• [Information provided]:
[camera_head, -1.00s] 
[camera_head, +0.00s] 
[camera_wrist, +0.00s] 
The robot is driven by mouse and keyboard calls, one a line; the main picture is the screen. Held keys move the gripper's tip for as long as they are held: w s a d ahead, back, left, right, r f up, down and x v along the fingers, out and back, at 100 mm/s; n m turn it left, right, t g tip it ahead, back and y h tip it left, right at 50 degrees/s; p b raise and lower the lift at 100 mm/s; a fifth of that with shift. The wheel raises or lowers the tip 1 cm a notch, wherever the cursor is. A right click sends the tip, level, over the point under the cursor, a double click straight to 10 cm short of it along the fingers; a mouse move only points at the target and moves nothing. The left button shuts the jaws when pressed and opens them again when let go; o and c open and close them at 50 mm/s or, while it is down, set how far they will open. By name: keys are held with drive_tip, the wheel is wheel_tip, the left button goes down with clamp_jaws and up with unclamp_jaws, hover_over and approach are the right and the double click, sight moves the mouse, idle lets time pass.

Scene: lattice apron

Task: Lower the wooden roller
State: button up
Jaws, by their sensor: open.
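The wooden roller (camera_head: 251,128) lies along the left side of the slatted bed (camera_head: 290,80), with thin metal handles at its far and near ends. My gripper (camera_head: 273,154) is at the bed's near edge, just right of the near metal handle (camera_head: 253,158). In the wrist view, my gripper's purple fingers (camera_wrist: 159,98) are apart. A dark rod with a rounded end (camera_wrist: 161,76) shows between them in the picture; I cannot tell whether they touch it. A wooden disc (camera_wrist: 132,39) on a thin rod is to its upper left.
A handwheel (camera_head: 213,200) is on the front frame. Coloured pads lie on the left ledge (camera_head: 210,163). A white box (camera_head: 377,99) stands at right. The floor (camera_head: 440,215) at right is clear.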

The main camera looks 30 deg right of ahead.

• [What you have to do]: From the listing above, extract every line exactly as it stands.

• [Output for this task]:
[camera_head, -1.00s] 
[camera_head, +0.00s] 
[camera_wrist, +0.00s] 
The robot is driven by mouse and keyboard calls, one a line; the main picture is the screen. Held keys move the gripper's tip for as long as they are held: w s a d ahead, back, left, right, r f up, down and x v along the fingers, out and back, at 100 mm/s; n m turn it left, right, t g tip it ahead, back and y h tip it left, right at 50 degrees/s; p b raise and lower the lift at 100 mm/s; a fifth of that with shift. The wheel raises or lowers the tip 1 cm a notch, wherever the cursor is. A right click sends the tip, level, over the point under the cursor, a double click straight to 10 cm short of it along the fingers; a mouse move only points at the target and moves nothing. The left button shuts the jaws when pressed and opens them again when let go; o and c open and close them at 50 mm/s or, while it is down, set how far they will open. By name: keys are held with drive_tip, the wheel is wheel_tip, the left button goes down with clamp_jaws and up with unclamp_jaws, hover_over and approach are the right and the double click, sight moves the mouse, idle lets time pass.

Scene: lattice apron

Task: Lower the wooden roller
State: button up
Jaws, by their sensor: open.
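The wooden roller (camera_head: 251,128) lies along the left side of the slatted bed (camera_head: 290,80), with thin metal handles at its far and near ends. My gripper (camera_head: 273,154) is at the bed's near edge, just right of the near metal handle (camera_head: 253,158). In the wrist view, my gripper's purple fingers (camera_wrist: 159,98) are apart. A dark rod with a rounded end (camera_wrist: 161,76) shows between them in the picture; I cannot tell whether they touch it. A wooden disc (camera_wrist: 132,39) on a thin rod is to its upper left.
A handwheel (camera_head: 213,200) is on the front frame. Coloured pads lie on the left ledge (camera_head: 210,163). A white box (camera_head: 377,99) stands at right. The floor (camera_head: 440,215) at right is clear.

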The main camera looks 30 deg right of ahead.

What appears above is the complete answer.